If you can ignore what the effects of human effluvia and other waste byproducts of sapiens land-use have seemingly wrought upon poor Cascada El Salto, an afternoon spent among the wafting pines is hardly castigatory. Just be ready for a vigorous constitutional back to town. The journey is almost entirely uphill and steep at that.
Where Mazamitla trails behind its cousin to the north concerns that important social nexus, the cantina. Mazamitla, like Tequila, has only one. But unlike Cantina La Capilla, Mazamitla’s Cantina Tio Juan seemed, at least on a weekday at 8 p.m., a woebegone affair.
For one, the vibe at Tio Juan is just too wholesome, lacking La Capilla’s air of sublime depravity. To the left of the bar’s selection of the usual booze suspects are several shelves stocked with a wide variety of thoroughly un-adult, candy-colored toys, games and assorted kitsch. Directly opposite and facing this florescent oleo of junk sat an ebony-haired tween – the daughter of the woman standing at the bar serving my beer – studiously absorbed in her homework. Her mother, the present owner and daughter of the original proprietor, was courteous and a little shy, in contrast to your garden variety cantina bartender, a breed often brusque and aloof towards strangers and only slightly more accommodating to locals.

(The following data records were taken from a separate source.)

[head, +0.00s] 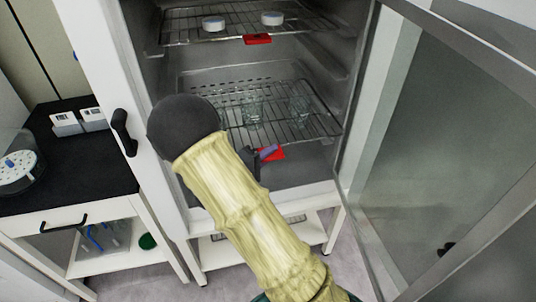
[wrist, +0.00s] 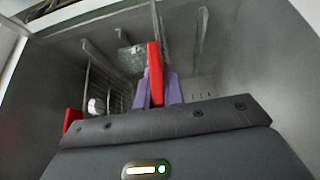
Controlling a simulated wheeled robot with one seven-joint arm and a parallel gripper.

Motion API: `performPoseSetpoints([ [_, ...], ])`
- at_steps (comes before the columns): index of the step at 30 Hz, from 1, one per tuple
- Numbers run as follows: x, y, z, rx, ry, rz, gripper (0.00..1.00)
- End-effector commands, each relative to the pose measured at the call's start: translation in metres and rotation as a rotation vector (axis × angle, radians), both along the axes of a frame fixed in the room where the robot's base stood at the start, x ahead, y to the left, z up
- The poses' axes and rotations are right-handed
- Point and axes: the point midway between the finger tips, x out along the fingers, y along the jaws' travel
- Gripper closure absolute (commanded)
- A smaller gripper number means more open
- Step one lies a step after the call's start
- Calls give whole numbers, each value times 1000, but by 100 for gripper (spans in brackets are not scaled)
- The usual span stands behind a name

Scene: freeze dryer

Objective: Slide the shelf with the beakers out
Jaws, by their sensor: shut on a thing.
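The lower wire shelf (head: 318,122) sits inside the open cabinet and holds clear glass beakers (head: 252,108), which are faint. A beaker also shows in the wrist view (wrist: 131,60). A red handle (head: 279,155) is at the shelf's front edge. My gripper (head: 268,152), with purple fingers, is at this handle. In the wrist view the fingers (wrist: 157,87) stand on both sides of the red handle (wrist: 155,62) and are shut on it. My arm hides the front left part of the shelf in the head view.
An upper wire shelf (head: 190,34) holds two white round dishes (head: 272,18) and has its own red handle (head: 257,39). The glass door (head: 440,150) stands open at the right. A black-topped side table (head: 80,150) stands at the left.

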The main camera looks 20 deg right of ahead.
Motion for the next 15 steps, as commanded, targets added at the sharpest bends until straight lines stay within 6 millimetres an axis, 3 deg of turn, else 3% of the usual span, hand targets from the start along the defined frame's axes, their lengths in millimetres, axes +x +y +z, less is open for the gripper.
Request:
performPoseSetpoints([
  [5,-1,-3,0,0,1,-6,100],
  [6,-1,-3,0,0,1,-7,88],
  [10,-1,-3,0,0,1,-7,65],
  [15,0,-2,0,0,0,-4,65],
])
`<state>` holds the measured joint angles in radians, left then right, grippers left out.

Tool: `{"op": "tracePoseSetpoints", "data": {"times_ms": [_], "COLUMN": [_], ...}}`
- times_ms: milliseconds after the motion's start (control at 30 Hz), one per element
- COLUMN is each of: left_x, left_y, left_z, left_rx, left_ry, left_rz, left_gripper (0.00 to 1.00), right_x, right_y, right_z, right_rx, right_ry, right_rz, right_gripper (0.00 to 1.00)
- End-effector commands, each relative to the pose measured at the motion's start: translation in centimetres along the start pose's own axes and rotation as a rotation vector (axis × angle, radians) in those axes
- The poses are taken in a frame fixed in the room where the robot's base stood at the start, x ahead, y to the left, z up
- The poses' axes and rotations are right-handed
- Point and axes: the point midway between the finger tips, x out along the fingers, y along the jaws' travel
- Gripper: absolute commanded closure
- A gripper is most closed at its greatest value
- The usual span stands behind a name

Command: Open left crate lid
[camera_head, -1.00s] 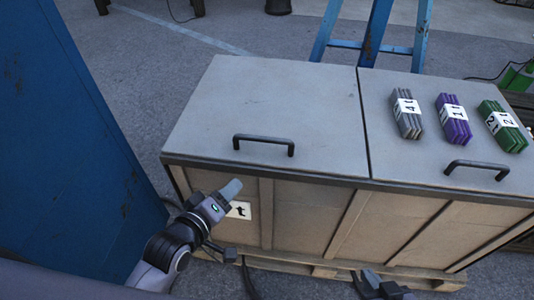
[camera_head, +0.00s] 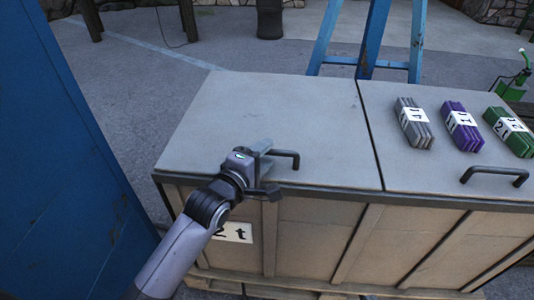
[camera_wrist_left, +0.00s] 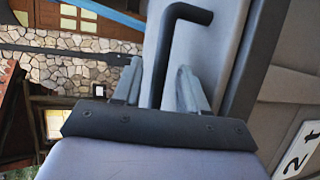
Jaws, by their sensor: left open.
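The left crate lid (camera_head: 270,115) is a flat grey panel lying closed on the wooden crate. Its black bar handle (camera_head: 288,155) sits near the front edge. My left gripper (camera_head: 266,165) is at the left end of this handle, with its jaws open. In the left wrist view, the handle (camera_wrist_left: 172,55) passes between the two fingers (camera_wrist_left: 158,88); I cannot tell whether they touch it. The gripper hides the handle's left part in the head view. My right gripper is not in view.
The right lid (camera_head: 450,171) carries grey (camera_head: 413,125), purple (camera_head: 462,128) and green (camera_head: 509,135) strapped bundles and has its own handle (camera_head: 494,172). A blue panel (camera_head: 60,150) stands close on the left. A blue ladder (camera_head: 371,40) stands behind the crate.

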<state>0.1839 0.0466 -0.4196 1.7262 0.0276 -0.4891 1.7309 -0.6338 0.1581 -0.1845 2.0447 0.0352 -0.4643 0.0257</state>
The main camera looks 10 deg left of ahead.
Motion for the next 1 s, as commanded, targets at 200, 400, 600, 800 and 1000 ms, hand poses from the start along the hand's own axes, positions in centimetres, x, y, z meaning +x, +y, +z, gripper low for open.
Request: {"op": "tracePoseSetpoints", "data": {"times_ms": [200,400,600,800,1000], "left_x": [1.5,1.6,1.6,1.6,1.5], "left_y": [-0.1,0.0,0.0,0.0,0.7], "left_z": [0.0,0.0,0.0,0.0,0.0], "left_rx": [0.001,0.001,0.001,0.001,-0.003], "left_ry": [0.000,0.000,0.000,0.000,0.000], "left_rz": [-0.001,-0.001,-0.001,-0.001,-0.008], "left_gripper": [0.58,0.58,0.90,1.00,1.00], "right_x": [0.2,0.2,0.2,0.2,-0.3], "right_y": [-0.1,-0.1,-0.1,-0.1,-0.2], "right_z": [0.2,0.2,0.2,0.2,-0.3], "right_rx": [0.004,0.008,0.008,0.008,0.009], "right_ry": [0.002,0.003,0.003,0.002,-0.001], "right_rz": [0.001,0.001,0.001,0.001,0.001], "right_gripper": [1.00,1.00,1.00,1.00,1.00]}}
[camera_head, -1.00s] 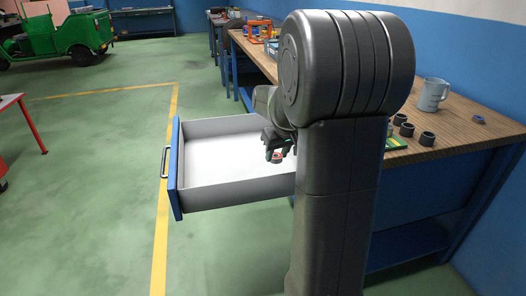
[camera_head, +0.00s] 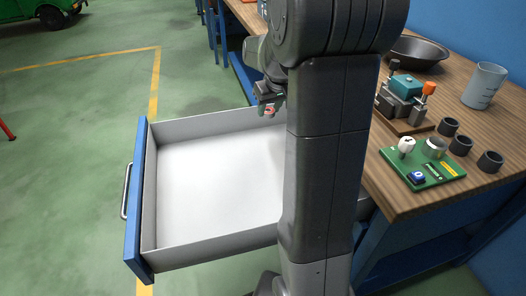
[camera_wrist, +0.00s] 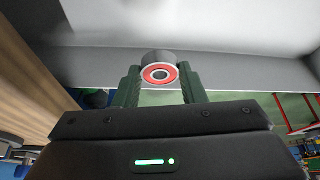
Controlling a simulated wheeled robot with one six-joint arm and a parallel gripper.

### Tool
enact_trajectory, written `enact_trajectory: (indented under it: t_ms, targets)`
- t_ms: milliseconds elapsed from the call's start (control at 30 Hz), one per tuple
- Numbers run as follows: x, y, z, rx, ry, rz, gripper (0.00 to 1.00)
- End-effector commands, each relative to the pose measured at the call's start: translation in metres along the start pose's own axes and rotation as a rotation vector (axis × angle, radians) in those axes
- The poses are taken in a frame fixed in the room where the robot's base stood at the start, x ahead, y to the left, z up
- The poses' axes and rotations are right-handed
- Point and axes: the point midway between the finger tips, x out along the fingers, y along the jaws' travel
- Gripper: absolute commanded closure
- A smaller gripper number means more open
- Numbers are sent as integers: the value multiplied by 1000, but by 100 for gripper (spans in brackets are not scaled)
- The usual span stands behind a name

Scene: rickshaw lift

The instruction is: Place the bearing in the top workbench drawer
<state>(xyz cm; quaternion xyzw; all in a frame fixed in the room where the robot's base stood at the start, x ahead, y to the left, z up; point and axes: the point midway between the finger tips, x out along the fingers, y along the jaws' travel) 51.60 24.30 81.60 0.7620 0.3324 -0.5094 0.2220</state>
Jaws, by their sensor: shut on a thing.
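My gripper (camera_head: 268,101) is shut on the bearing (camera_wrist: 159,73), a small ring with a red face and a dark centre. In the head view the bearing (camera_head: 269,112) shows as a small reddish spot below my fingers. My gripper is near the far wall of the open drawer (camera_head: 152,215), above the drawer's floor level. In the wrist view the drawer's pale wall (camera_wrist: 225,72) lies just beyond the bearing. The drawer's white floor is bare where it shows; my arm hides its right part.
The wooden workbench (camera_head: 404,201) stands at the right. On it are a green board (camera_head: 440,172), several dark rings (camera_head: 460,145), a teal-topped fixture (camera_head: 405,88), a grey jug (camera_head: 484,86) and a dark bowl (camera_head: 418,50). Green floor (camera_head: 60,180) is open at the left.

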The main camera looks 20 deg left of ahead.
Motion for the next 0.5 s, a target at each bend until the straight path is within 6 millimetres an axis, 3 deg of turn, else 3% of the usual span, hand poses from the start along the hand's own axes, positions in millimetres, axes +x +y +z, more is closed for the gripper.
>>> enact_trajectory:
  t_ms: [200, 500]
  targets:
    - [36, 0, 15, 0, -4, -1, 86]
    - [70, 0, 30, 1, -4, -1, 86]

But then, the vibe Mazamitla peddles to visitors seems designed to set visiting families at ease rather than carousers, a staid welcome to harried mothers and fathers dragging their chattering broad to the sticks for a few day’s hard-earned, obligatory outdoor recreation.
So if this article had been written with the purpose of measuring Mazamitla and Tequila against each other - like prized race horses or a backyard snail race - which town would be most deserving of its Pueblo Magico status? The answer, clearly, is Mazamitla; while Tequila’s superior cantina earned it some significant brownie points, it doesn’t make up for that fact that Tequila is short on charm and likely bought its way into the Pueblo Magico beauty pageant with liquor proceeds.